## WHAT TO DO
Each line containing the word "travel" must be reported.

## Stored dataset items
================

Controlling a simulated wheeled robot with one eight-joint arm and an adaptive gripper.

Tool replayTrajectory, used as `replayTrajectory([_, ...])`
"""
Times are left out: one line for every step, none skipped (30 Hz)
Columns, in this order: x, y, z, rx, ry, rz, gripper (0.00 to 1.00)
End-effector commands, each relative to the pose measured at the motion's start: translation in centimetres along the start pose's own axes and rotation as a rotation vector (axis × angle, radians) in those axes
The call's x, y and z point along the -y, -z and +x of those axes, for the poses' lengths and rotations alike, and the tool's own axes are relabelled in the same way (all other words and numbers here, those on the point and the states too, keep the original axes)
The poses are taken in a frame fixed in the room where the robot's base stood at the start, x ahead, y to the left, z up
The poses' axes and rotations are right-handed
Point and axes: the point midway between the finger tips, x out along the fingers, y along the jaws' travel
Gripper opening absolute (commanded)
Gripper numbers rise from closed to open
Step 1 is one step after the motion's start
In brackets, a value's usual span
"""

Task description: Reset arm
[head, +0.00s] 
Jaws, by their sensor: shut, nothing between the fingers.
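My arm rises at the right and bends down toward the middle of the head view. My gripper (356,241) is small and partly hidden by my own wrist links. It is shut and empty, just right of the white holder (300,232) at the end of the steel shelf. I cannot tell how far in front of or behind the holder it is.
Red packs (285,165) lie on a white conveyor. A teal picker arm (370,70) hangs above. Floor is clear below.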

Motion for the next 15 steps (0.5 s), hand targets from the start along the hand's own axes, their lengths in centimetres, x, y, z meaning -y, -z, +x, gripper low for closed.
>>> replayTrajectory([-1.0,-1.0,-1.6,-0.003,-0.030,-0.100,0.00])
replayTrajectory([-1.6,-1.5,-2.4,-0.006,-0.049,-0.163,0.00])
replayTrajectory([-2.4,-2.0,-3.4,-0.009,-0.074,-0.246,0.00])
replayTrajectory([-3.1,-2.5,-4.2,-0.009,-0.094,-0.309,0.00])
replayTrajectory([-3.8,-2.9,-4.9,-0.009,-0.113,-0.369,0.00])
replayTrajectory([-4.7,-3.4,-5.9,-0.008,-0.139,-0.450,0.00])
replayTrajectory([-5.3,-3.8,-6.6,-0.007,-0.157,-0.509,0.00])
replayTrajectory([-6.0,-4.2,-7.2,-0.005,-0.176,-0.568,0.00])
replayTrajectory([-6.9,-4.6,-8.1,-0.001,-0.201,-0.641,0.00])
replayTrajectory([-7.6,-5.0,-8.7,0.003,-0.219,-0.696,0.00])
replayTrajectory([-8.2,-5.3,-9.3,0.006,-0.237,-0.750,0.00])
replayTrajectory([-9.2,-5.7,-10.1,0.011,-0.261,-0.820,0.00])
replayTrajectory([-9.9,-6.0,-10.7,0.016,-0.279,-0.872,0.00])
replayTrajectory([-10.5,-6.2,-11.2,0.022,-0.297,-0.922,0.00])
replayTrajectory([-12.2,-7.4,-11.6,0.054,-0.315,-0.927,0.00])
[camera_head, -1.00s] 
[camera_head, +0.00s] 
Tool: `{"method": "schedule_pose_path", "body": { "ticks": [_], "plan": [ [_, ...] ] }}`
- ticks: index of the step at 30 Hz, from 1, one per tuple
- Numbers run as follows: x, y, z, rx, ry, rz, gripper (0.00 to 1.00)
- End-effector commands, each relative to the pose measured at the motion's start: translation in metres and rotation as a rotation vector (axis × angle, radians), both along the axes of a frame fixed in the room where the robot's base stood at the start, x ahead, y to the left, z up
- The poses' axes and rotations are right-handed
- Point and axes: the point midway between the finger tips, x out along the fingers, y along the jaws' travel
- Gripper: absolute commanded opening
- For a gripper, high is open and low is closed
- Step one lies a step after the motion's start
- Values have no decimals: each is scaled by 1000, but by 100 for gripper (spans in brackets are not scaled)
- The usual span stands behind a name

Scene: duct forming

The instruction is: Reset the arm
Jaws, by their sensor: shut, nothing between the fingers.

================

## OUTPUT FOR THIS EXERCISE
Point and axes: the point midway between the finger tips, x out along the fingers, y along the jaws' travel
- Point and axes: the point midway between the finger tips, x out along the fingers, y along the jaws' travel

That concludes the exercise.